## BEGIN

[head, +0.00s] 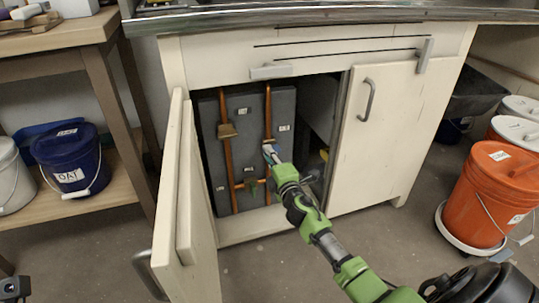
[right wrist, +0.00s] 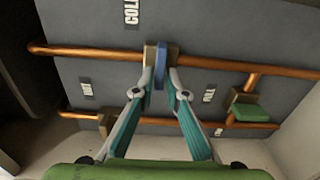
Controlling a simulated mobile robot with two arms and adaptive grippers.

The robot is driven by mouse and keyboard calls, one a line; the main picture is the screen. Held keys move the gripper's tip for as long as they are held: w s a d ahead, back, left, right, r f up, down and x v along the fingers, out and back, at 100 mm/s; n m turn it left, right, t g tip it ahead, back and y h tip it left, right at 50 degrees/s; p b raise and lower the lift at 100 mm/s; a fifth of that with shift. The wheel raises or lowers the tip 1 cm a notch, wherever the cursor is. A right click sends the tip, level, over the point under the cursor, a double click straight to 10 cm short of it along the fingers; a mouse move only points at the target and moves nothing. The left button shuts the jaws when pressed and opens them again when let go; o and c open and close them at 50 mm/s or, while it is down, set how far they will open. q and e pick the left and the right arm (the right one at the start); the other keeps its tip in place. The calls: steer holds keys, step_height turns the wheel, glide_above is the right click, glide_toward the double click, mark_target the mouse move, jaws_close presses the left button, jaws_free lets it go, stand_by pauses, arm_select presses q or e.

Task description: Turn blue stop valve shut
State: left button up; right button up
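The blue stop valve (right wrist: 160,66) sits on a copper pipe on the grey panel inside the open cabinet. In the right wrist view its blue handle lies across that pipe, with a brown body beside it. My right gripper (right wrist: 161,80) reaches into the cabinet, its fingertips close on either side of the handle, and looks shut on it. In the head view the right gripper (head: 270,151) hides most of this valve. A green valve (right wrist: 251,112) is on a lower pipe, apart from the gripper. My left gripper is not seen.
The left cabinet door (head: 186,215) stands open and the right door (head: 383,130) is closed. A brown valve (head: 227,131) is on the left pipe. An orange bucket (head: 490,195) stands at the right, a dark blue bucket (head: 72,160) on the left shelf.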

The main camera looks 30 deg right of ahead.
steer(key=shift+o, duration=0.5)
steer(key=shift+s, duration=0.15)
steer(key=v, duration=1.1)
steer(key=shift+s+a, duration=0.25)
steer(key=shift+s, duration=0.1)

## END
## BEGIN

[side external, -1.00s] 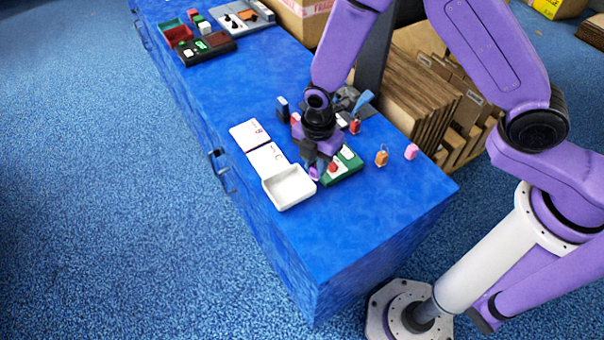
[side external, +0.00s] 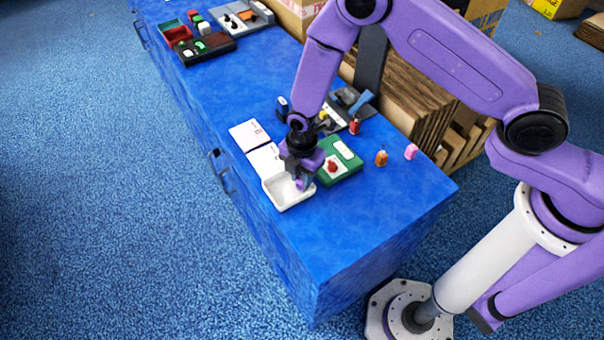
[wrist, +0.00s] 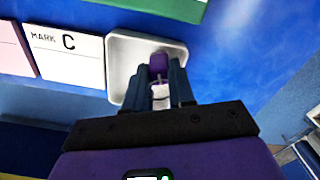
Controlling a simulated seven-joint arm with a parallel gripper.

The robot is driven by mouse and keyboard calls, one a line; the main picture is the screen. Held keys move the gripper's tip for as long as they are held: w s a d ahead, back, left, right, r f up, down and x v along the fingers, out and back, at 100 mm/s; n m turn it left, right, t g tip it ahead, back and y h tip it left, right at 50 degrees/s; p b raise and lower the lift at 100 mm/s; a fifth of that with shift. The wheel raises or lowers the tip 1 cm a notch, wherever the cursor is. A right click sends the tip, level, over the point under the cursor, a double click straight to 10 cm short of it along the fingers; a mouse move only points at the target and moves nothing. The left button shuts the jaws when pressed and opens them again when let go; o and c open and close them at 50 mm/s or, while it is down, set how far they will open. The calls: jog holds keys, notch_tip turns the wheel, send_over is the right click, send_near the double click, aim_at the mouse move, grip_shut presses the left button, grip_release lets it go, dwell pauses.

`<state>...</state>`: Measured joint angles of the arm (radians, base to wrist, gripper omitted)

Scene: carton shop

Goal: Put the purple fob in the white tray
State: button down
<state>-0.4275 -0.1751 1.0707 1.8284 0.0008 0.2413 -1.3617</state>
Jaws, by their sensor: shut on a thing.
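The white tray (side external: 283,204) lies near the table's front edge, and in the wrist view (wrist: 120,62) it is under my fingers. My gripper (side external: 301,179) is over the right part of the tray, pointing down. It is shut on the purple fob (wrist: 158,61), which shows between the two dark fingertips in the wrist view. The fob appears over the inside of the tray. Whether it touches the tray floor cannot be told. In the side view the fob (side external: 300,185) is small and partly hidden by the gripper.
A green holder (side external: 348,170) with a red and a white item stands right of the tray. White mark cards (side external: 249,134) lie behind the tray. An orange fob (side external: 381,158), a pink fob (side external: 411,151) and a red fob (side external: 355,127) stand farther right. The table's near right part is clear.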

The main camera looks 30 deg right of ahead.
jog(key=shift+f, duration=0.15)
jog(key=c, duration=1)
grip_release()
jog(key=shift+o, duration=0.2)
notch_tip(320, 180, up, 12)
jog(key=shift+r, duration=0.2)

## END
## BEGIN

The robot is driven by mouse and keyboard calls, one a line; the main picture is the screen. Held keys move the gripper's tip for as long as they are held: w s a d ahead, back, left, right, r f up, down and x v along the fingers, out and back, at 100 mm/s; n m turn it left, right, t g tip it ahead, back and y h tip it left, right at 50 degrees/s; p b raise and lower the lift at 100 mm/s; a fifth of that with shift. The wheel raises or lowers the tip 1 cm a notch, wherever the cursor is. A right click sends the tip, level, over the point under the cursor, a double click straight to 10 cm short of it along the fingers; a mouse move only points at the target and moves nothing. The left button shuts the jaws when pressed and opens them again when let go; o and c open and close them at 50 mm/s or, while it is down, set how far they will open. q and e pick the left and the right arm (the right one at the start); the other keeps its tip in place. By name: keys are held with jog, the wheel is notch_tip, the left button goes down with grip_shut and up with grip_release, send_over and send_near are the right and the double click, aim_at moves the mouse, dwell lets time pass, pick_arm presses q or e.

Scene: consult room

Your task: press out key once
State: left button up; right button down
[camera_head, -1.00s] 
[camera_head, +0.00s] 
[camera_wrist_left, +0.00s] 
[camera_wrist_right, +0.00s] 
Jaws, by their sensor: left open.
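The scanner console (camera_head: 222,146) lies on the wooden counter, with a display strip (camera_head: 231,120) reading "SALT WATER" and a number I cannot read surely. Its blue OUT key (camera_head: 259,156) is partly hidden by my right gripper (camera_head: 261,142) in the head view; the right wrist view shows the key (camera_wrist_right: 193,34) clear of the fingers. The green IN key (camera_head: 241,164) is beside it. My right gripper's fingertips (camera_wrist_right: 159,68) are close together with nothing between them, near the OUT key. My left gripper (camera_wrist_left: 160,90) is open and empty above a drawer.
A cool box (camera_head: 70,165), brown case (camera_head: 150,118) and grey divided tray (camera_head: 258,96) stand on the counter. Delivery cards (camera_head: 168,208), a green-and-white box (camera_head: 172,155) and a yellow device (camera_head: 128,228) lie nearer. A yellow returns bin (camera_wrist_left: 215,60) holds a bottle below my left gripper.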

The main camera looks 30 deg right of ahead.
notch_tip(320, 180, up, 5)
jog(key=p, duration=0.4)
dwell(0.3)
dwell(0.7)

## END

Only the stretch from the line with "[head, +0.00s]" through the line with "Controlling a simulated mobile" should be copied, exactly and with both ends. Drop the pictures.

[head, +0.00s] 
[right wrist, +0.00s] 
Controlling a simulated mobile robot with two arms and adaptive grippers.

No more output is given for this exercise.